_SET EXERCISE_: In this exercise, reproduce all the entries that follow exactly.

(Entries from a robot dataset)

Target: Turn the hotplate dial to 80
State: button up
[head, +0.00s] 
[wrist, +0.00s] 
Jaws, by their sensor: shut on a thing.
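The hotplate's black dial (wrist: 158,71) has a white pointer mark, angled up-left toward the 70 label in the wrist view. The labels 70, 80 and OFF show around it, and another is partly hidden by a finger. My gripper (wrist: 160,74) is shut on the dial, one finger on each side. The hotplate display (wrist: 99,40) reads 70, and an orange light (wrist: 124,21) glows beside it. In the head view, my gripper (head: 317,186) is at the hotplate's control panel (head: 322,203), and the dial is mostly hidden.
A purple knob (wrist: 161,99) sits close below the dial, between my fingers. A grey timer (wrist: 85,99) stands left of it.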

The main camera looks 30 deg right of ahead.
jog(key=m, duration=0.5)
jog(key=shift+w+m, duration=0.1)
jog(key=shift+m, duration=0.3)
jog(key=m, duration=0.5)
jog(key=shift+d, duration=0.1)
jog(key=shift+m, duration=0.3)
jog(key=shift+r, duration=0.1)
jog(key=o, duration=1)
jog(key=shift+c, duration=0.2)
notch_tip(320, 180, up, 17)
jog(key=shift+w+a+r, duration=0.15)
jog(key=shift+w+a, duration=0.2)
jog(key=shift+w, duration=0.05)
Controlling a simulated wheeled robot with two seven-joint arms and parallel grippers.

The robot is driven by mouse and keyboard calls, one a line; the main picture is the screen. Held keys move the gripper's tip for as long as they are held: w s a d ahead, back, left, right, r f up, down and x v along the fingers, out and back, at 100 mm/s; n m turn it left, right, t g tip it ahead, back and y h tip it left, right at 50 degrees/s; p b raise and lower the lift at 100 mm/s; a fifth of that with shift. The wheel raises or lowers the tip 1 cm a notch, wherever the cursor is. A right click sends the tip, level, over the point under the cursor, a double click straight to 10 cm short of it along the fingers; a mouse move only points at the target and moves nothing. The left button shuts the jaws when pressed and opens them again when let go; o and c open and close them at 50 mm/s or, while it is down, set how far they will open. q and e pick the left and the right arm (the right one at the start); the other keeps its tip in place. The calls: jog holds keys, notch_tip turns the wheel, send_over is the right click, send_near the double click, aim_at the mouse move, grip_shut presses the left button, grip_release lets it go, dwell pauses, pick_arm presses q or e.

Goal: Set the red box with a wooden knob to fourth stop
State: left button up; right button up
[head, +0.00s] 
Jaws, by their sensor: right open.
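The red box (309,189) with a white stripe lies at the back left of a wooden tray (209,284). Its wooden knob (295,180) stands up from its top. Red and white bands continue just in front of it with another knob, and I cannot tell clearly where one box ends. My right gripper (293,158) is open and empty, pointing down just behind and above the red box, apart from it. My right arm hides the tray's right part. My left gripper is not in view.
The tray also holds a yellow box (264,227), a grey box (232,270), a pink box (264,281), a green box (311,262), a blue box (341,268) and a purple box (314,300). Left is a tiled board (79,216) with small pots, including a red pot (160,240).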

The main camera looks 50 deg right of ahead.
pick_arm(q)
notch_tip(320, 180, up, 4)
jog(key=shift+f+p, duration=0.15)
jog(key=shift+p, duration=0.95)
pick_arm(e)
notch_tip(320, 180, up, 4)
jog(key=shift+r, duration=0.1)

_ANSWER IN FULL_:
Target: Turn the hotplate dial to 80
State: button up
[head, +0.00s] 
[wrist, +0.00s] 
Jaws, by their sensor: shut on a thing.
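The hotplate's black dial (wrist: 158,71) has a white pointer mark, angled up-left toward the 70 label in the wrist view. The labels 70, 80 and OFF show around it, and another is partly hidden by a finger. My gripper (wrist: 160,74) is shut on the dial, one finger on each side. The hotplate display (wrist: 99,40) reads 70, and an orange light (wrist: 124,21) glows beside it. In the head view, my gripper (head: 317,186) is at the hotplate's control panel (head: 322,203), and the dial is mostly hidden.
A purple knob (wrist: 161,99) sits close below the dial, between my fingers. A grey timer (wrist: 85,99) stands left of it.

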The main camera looks 30 deg right of ahead.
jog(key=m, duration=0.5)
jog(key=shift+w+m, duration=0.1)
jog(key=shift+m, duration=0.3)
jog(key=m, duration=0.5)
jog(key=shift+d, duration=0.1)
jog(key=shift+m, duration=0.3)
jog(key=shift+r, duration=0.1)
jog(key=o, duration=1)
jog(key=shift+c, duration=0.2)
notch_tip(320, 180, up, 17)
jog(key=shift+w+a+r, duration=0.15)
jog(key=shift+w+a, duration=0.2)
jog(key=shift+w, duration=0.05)
Controlling a simulated wheeled robot with two seven-joint arms and parallel grippers.

The robot is driven by mouse and keyboard calls, one a line; the main picture is the screen. Held keys move the gripper's tip for as long as they are held: w s a d ahead, back, left, right, r f up, down and x v along the fingers, out and back, at 100 mm/s; n m turn it left, right, t g tip it ahead, back and y h tip it left, right at 50 degrees/s; p b raise and lower the lift at 100 mm/s; a fifth of that with shift. The wheel raises or lowers the tip 1 cm a notch, wherever the cursor is. A right click sends the tip, level, over the point under the cursor, a double click straight to 10 cm short of it along the fingers; a mouse move only points at the target and moves nothing. The left button shuts the jaws when pressed and opens them again when let go; o and c open and close them at 50 mm/s or, while it is down, set how far they will open. q and e pick the left and the right arm (the right one at the start); the other keeps its tip in place. The calls: jog holds keys, notch_tip turns the wheel, send_over is the right click, send_near the double click, aim_at the mouse move, grip_shut presses the left button, grip_release lets it go, dwell pauses, pick_arm presses q or e.

Goal: Set the red box with a wooden knob to fourth stop
State: left button up; right button up
[head, +0.00s] 
Jaws, by their sensor: right open.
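The red box (309,189) with a white stripe lies at the back left of a wooden tray (209,284). Its wooden knob (295,180) stands up from its top. Red and white bands continue just in front of it with another knob, and I cannot tell clearly where one box ends. My right gripper (293,158) is open and empty, pointing down just behind and above the red box, apart from it. My right arm hides the tray's right part. My left gripper is not in view.
The tray also holds a yellow box (264,227), a grey box (232,270), a pink box (264,281), a green box (311,262), a blue box (341,268) and a purple box (314,300). Left is a tiled board (79,216) with small pots, including a red pot (160,240).

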The main camera looks 50 deg right of ahead.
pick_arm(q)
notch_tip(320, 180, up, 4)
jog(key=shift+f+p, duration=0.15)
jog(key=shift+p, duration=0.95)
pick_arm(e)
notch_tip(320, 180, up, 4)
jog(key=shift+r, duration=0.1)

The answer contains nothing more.